Nos vamos a la selva mañana. The team will be leaving by boat around 6:30am tomorrow morning to go San Antonio de Pintuyacu in the middle of the Peruvian Amazon. Am I ready for the jungle? We´ll see.
The only things I have left to do are pack and buy gasolina for my return trip since I won´t be staying the entire time with
braemblerose and crew. I will be spending twenty days there, then cajoling someone into giving me a ride back to Iquitos using gasolina y soles. I´m told five gallons is enough to get someone´s boat to Santa Maria, which is halfway to Iquitos y donde se venden gasolina. So I´ll buy another five gallons or so, then continue to Iquitos and get a room, then catch my flight to Lima. Kinda scary, but I´m trying not to worry about that right now. The best I can do is buy gas and try to make friends with someone that owns a boat once we get to San Antonio. As I understand it, people often would like to go to the city, but they don´t have enough gas, so I should be able to find one of those people and give them my gasolina(and maybe a few soles) in exchange for a ride. I´m expecting it to be a two-day trip. The boat we´re taking tomorrow does it in five hours, but they have a much bigger motor.

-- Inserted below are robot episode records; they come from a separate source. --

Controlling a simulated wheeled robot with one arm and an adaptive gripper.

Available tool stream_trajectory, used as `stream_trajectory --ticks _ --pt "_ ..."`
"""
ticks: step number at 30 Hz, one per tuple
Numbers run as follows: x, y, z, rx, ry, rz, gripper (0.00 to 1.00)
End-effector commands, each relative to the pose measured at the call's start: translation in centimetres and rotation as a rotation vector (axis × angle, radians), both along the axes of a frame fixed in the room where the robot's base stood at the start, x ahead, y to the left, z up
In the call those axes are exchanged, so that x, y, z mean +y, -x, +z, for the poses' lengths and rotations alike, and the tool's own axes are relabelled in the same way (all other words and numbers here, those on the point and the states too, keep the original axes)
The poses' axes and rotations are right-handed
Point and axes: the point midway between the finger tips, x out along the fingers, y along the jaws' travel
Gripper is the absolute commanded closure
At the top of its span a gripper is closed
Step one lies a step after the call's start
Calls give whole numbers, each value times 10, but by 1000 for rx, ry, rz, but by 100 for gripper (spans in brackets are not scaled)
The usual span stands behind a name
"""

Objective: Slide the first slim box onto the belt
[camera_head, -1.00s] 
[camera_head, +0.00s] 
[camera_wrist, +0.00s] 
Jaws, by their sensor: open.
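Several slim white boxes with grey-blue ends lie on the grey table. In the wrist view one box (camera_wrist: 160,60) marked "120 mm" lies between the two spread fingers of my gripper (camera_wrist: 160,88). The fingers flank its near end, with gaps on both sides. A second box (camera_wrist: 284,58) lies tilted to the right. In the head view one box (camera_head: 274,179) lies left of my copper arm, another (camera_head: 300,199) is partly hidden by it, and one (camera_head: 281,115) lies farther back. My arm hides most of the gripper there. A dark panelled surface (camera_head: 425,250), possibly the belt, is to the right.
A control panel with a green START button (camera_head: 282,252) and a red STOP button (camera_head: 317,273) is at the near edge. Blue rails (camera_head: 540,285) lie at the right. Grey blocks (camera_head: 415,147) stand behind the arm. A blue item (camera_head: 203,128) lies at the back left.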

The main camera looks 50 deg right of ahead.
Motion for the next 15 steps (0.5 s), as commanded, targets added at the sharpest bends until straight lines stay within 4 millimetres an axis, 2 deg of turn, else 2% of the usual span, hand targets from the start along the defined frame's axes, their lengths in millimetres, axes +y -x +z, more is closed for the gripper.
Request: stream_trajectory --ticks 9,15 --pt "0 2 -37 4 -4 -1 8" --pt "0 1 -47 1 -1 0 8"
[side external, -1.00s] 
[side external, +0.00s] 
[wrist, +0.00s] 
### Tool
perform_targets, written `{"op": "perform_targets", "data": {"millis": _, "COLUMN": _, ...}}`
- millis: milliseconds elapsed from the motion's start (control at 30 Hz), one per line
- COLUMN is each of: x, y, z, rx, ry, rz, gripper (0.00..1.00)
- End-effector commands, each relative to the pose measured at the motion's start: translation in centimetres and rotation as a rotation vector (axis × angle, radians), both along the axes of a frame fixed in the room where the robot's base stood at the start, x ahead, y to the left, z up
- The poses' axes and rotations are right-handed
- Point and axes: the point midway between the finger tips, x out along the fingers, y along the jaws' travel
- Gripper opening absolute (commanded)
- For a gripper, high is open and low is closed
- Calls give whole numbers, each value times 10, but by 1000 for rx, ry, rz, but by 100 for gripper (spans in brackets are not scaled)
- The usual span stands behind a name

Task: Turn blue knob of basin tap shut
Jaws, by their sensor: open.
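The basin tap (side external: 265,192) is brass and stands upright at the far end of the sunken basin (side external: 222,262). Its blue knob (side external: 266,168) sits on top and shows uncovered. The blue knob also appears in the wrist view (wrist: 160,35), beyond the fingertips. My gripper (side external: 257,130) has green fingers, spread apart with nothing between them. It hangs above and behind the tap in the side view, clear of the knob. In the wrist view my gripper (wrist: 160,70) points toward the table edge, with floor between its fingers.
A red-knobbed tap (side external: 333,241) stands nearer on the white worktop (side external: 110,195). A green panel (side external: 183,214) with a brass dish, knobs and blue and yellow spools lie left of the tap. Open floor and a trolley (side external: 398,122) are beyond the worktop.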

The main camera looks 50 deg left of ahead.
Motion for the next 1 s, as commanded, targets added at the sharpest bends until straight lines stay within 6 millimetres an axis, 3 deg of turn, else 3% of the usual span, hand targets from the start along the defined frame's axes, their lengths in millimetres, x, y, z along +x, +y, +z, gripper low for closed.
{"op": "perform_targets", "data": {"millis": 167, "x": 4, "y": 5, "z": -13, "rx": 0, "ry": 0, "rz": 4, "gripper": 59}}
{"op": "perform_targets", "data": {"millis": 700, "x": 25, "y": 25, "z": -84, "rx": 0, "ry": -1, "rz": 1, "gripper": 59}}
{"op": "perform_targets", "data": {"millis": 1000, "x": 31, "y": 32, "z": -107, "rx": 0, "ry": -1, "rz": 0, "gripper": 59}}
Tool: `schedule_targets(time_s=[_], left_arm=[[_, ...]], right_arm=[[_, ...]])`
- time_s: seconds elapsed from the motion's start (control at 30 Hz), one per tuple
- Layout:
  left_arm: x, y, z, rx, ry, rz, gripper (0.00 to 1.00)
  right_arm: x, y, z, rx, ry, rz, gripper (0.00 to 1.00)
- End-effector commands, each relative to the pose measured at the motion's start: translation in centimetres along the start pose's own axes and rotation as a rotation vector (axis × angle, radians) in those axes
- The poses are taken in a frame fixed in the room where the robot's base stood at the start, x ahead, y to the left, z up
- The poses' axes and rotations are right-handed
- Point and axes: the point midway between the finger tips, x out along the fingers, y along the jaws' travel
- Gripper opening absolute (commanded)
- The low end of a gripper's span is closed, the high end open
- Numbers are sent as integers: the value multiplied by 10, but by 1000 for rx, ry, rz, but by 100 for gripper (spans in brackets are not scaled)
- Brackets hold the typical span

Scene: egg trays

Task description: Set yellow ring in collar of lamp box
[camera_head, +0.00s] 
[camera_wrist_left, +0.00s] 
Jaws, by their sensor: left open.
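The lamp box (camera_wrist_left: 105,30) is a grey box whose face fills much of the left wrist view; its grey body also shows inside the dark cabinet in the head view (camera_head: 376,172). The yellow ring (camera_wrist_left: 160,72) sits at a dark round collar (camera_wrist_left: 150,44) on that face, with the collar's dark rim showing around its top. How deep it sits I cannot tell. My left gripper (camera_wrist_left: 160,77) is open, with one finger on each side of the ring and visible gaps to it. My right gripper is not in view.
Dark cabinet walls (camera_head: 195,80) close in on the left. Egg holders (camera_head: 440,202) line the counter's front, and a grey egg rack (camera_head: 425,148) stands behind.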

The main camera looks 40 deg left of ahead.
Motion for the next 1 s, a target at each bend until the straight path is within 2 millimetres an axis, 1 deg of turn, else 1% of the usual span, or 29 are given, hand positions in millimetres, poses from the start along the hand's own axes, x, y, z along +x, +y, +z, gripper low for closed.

Our time here has mostly been occupied with procuring the food and supplies that we´ll need. The first day or two I was here, Leo and I worked on getting the generator working and hiring a boat to take us to San Antonio. His narration of the negotiation process was pretty funny. When we arrived at the port, he was telling me, "All of these boat drivers are basically criminals. The challenge is to find one that won´t try to cheat you, won´t run out of gas and has a boat that will make it all the way there." It made me think of the line from Star Wars: A New Hope, "Mos Eisley spaceport: You will never find a more wretched hive of scum and villainy. We must be cautious." When we got off the mototaxi, some people immediately approached us to tell us about what great boats they had. "You don´t want to talk to the people that approach you immediately. They are the ones that think they can rip you off for the most money." This may only be funny if you know him and the way he delivers lines like that with a straight face. Anyway, the rest of the trip was a lot like that and I really enjoyed it, but it made it clear to me just how challenging it would be for an inexperienced person with poor Spanish like myself to do that sort of thing. I gained a lot of respect for Don Leo that day.
This will be my last post until I get back from the jungle. Wish me luck!